People who fish from rock shelves should definitely take an interest in waves, if only for survival reasons.

Waves are most commonly caused by wind. When wind blows across the surface of the ocean (or lake), it creates waves. Locally generated “short wavelength waves” have an interval between crests of less than 20 seconds. They carry less energy and dissipate faster than “long wavelength waves”.

Long wavelength waves or “swell waves” with wave crest intervals of more than 20 seconds are usually created by weather conditions far from shore in deep water. They become larger as they move closer to shallow water and the shoreline. 

The further they travel from their source, the more likely they are to fall into a relatively predictable sequence. According to Fabrice Veron, director of physical ocean science and engineering at the University of Delaware, swell waves will commonly arrive in groups of 12 to 16 waves. 

The first wave in a group or set will be small, the next one bigger, and so on, with the biggest wave being in the middle of the group. If there are 14 waves in a group, the seventh wave is going to be the biggest.

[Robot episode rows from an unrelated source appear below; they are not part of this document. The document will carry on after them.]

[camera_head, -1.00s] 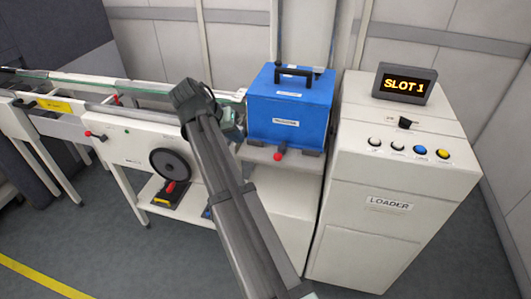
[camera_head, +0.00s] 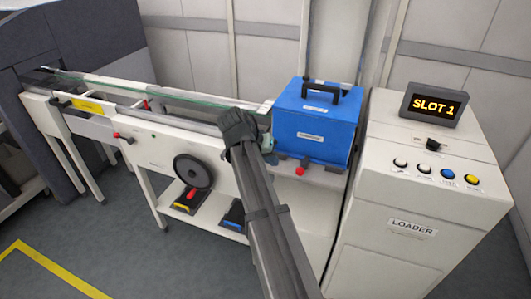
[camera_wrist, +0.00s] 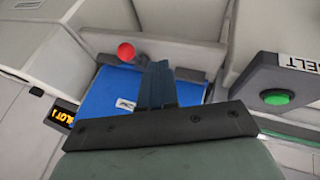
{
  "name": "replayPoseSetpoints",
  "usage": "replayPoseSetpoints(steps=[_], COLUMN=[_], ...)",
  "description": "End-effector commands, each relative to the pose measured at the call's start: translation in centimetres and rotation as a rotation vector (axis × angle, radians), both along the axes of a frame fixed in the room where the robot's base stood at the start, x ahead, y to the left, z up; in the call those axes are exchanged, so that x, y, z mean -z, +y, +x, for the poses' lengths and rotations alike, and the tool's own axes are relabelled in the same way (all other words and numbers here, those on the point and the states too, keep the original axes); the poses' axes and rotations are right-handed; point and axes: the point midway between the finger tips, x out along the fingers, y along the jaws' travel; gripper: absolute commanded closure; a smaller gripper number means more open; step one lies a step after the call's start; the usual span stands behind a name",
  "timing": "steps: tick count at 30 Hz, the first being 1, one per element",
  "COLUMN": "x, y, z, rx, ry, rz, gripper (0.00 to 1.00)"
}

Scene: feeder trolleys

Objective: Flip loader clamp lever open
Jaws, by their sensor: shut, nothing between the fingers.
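The clamp lever with its red ball knob (camera_head: 300,171) sits at the front edge of the shelf under the blue box (camera_head: 312,128). In the wrist view the red knob (camera_wrist: 126,52) is up and left of my fingers, with a grey bar running to its right. My gripper (camera_wrist: 159,66) is shut and empty, its dark fingers in front of the blue box (camera_wrist: 98,95). Fingers and knob look apart. In the head view my wrist hides most of the fingers, just left of the box.
The loader cabinet (camera_head: 412,229) stands right, with a lit SLOT 1 display (camera_head: 436,105) and several buttons. The belt trolley with a black handwheel (camera_head: 193,172) is left. A green button (camera_wrist: 275,97) is right in the wrist view.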

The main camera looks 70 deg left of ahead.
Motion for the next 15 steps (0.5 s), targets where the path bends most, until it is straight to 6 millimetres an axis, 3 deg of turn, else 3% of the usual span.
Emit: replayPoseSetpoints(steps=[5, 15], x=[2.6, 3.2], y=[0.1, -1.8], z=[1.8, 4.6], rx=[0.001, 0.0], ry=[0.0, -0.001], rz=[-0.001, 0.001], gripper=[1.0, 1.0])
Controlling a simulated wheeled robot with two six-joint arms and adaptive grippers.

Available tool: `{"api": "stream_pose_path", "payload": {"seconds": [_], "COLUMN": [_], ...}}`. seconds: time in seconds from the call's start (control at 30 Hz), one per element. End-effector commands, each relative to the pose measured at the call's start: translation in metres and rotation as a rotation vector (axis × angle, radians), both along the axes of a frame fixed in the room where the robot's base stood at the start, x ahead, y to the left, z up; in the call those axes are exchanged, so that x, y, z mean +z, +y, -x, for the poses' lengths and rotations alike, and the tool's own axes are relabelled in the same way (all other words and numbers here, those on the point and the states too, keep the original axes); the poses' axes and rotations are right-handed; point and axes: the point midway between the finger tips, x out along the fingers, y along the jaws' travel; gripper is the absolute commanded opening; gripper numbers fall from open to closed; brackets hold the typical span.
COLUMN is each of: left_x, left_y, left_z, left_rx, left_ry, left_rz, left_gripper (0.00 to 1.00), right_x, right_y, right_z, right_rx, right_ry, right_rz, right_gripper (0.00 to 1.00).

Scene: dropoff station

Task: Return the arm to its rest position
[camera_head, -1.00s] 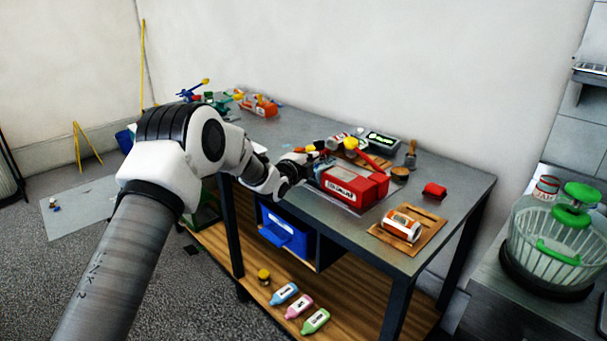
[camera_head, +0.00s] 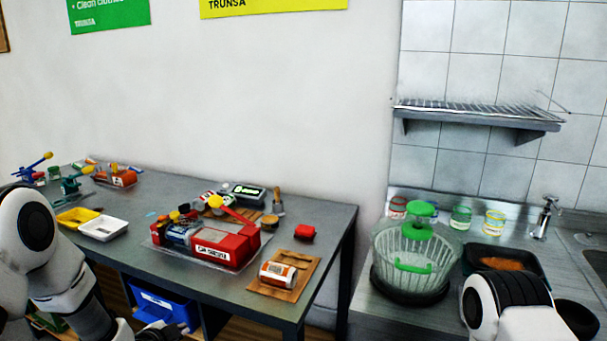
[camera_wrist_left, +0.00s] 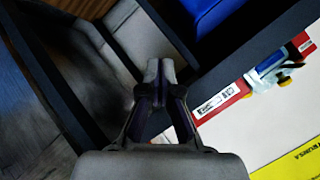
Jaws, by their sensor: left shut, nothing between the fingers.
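My left arm (camera_head: 35,235) comes in at the left edge and reaches down to the bottom of the head view. My left gripper (camera_head: 166,331) is low in front of the table, near the blue bin, and is partly cut off by the frame's bottom edge. In the left wrist view its two fingers (camera_wrist_left: 161,72) are together with nothing between them. A white joint of my right arm (camera_head: 508,305) shows at the lower right; its gripper is out of view.
A blue bin (camera_head: 160,307) sits below. At right, a counter (camera_head: 365,325) holds a salad spinner (camera_head: 412,262) and a dark tray (camera_head: 505,256).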

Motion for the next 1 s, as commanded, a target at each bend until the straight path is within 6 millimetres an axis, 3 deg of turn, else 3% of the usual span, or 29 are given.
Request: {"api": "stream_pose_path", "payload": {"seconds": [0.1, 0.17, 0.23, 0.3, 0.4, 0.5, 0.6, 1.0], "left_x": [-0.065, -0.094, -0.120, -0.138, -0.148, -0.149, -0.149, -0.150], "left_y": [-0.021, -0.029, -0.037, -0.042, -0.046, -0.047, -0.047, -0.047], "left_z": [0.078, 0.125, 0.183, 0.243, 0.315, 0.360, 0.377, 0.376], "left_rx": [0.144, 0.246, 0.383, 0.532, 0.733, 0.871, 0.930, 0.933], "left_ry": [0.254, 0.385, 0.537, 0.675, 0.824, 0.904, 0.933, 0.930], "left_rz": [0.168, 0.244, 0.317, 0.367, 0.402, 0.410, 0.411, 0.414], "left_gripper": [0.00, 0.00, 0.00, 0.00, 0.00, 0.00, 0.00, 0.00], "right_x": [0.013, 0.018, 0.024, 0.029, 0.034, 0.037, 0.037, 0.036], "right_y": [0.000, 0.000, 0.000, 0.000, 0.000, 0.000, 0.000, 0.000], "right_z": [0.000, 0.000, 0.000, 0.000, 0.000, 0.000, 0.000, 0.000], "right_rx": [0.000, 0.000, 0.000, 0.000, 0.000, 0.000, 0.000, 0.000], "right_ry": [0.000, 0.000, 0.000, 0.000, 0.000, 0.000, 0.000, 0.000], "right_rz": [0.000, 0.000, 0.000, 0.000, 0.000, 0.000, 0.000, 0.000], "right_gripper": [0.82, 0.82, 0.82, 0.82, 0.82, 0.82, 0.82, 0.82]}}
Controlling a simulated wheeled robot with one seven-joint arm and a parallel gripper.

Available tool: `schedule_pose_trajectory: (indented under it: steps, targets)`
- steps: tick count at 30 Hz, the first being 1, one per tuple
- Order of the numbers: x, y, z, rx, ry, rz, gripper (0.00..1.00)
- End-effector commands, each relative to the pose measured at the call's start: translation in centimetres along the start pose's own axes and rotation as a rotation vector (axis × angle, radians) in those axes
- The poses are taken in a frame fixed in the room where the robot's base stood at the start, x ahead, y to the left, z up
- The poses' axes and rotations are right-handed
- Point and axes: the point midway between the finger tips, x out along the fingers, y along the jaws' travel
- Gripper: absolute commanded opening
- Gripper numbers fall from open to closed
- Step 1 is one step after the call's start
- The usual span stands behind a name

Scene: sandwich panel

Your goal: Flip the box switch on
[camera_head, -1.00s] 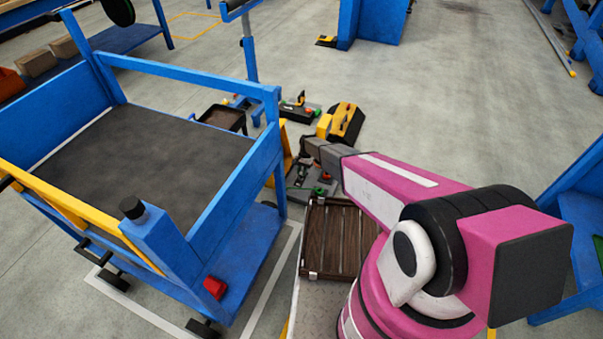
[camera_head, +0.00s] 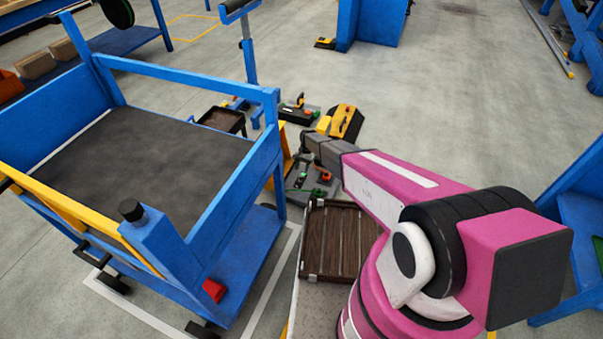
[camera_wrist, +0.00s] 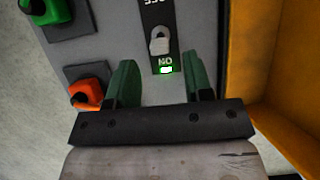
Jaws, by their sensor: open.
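The box switch (camera_wrist: 160,42) shows in the wrist view as a pale lever on a black plate, with upside-down lettering OFF at the top and ON below. The lever's exact tilt is hard to tell. The grey panel (camera_wrist: 210,18) carries the switch. My gripper (camera_wrist: 157,84) is open, its two green fingers apart, one on each side of the plate's lower end and below the lever in the picture. In the head view my arm hides the fingers and the switch.
A green control (camera_wrist: 45,10) and an orange control (camera_wrist: 88,95) sit left of the switch. A yellow wall (camera_wrist: 275,60) stands close on the right. In the head view a blue cart (camera_head: 150,150) is left of my arm, with a yellow-black box (camera_head: 345,122) beyond.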

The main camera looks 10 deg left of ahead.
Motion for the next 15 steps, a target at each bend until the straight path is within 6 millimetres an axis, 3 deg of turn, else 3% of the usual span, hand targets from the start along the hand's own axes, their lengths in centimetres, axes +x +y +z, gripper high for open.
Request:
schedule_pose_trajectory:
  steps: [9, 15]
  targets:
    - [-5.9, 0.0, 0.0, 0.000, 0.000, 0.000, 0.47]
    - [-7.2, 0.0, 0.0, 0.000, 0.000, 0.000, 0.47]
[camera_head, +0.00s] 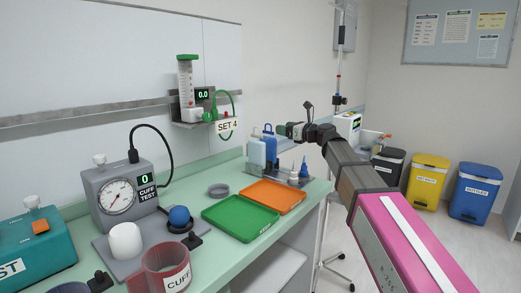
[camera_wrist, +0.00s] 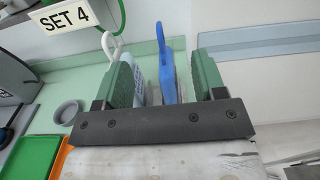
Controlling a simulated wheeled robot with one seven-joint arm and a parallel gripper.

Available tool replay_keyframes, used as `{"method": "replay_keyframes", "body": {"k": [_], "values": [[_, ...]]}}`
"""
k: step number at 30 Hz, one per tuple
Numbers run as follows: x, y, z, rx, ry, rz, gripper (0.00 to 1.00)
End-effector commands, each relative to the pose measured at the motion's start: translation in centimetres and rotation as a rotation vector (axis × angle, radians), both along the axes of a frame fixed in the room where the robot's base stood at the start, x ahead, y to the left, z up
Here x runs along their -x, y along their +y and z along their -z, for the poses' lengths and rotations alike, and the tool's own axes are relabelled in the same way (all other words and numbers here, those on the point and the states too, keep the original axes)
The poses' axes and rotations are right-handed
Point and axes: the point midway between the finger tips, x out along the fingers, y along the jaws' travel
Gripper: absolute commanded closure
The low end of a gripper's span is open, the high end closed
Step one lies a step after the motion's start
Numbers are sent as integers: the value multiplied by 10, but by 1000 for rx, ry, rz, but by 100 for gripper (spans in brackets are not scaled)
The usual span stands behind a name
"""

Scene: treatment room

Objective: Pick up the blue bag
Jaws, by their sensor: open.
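The blue bag (camera_head: 269,146) hangs or stands upright at the back of the green counter, beside a pale bag (camera_head: 256,152). My gripper (camera_head: 290,130) is at the end of my arm, just right of the blue bag's top in the head view. In the wrist view the blue bag (camera_wrist: 167,72) shows edge-on between the two green fingers of my open gripper (camera_wrist: 162,70), touching neither visibly. Its looped top points up. The pale bag (camera_wrist: 137,80) is left of it, partly behind the left finger. The lower parts are hidden by the gripper's bar.
An orange tray (camera_head: 290,192) and a green tray (camera_head: 228,219) lie in front of the bags, with a grey ring (camera_head: 218,190) beside them. Small bottles (camera_head: 304,168) stand to the right. The SET 4 holder (camera_head: 200,122) is on the wall at left.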

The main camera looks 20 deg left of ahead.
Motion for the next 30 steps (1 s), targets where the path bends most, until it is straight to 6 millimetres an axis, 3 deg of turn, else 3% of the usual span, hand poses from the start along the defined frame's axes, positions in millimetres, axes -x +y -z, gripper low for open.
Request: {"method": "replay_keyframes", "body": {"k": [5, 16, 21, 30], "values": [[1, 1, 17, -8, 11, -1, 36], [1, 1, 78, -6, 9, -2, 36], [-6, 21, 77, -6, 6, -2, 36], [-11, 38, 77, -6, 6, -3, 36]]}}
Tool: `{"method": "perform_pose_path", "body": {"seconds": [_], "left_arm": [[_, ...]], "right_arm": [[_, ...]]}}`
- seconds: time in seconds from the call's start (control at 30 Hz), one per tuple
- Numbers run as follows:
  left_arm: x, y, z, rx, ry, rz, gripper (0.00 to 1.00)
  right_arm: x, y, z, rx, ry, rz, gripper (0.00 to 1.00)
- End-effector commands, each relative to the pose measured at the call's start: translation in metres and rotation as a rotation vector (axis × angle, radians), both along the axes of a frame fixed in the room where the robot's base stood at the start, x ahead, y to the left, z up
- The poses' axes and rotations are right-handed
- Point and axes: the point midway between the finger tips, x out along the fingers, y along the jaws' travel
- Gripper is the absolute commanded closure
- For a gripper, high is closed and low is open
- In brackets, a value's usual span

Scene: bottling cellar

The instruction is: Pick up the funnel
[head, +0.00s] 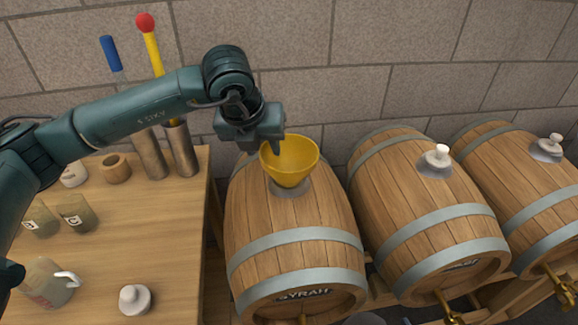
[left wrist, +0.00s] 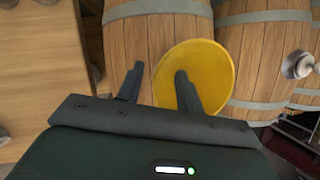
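The yellow funnel (head: 292,165) stands upright in the top of the left barrel, the one marked SYRAH (head: 290,230). My left gripper (head: 274,147) is at the funnel's rim, on its left back side. In the left wrist view, the funnel (left wrist: 208,72) lies beneath my left gripper (left wrist: 160,73). Its fingers are apart: one is over the funnel's mouth, the other is outside the rim on the left. I cannot tell whether either finger touches the funnel. The funnel's spout is hidden in the barrel. My right gripper is not in view.
Two more barrels (head: 415,205) (head: 525,185) with white-topped stoppers stand to the right. The wooden table (head: 165,235) at left holds a jug (head: 45,283), cups (head: 76,212), a white stopper (head: 135,299) and metal cylinders with long-handled tools (head: 150,155). A block wall is close behind.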

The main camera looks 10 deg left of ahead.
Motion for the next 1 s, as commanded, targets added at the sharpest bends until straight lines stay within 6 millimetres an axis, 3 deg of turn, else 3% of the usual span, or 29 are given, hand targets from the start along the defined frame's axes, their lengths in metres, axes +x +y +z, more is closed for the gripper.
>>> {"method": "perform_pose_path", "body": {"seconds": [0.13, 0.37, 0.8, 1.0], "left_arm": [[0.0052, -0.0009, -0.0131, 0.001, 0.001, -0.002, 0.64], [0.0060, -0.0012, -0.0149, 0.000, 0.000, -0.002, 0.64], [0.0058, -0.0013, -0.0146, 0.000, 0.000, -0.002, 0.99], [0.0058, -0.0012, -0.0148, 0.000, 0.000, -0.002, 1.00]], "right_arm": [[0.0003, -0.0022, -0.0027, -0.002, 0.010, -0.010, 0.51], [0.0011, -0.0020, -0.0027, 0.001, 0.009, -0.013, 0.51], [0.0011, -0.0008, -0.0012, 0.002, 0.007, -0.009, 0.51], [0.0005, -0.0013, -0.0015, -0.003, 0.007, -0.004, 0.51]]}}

The speed of waves coming to shore is usually around 12-16 kp/h. 

As a wave reaches the shore, the lower part slows down due to friction with the shallowing bottom, and the top of the wave “breaks”. It usually does so in a water depth 1.3 times the wave height. A steep shoreline will result in “dumping” waves. A more gradual slope – as at low tide – will create long running waves that are good for bodyboarding.

The size of swell waves may also be affected by underwater topography. Nazaré in Portugal is the home of big-wave surfing because the underwater Nazaré Canyon dramatically enlarges incoming wave heights to around 35 metres (the height of a nine-storey building).

Large swell waves can also be generated by underwater seismic disturbances. The most dangerous are “tsunamis” that can travel at up to 760 kp/h and build vertically on reaching a shoreline to as high as 30 metres. The 2004 Indian Ocean tsunami caused more than 200,000 deaths. The largest tsunami wave ever recorded was 525 metres high. 

“Rogue waves” are unusually large surface waves occurring at sea. They can be extremely dangerous because they are rare, unpredictable, and can strike a ship with tremendous force. Rogue waves occur where physical factors such as high winds and strong currents cause big waves to merge. 

In 2004, US Naval Research Laboratory ocean-floor pressure sensors detected a rogue wave caused by Hurricane Ivan in the Gulf of Mexico that was 27.7 metres high from peak to trough, and around 200 metres long. Mariners have long reported rogue waves 25 plus metres high.

Fishing off rocks is said to be the most dangerous sport in Australia, with an average 13 deaths a year. The main threat is a large wave sweeping across a slippery rock shelf.

Waves can be great fun – but can also be powerful and dangerous and should be treated with respect. And never bodysurf a dumping wave!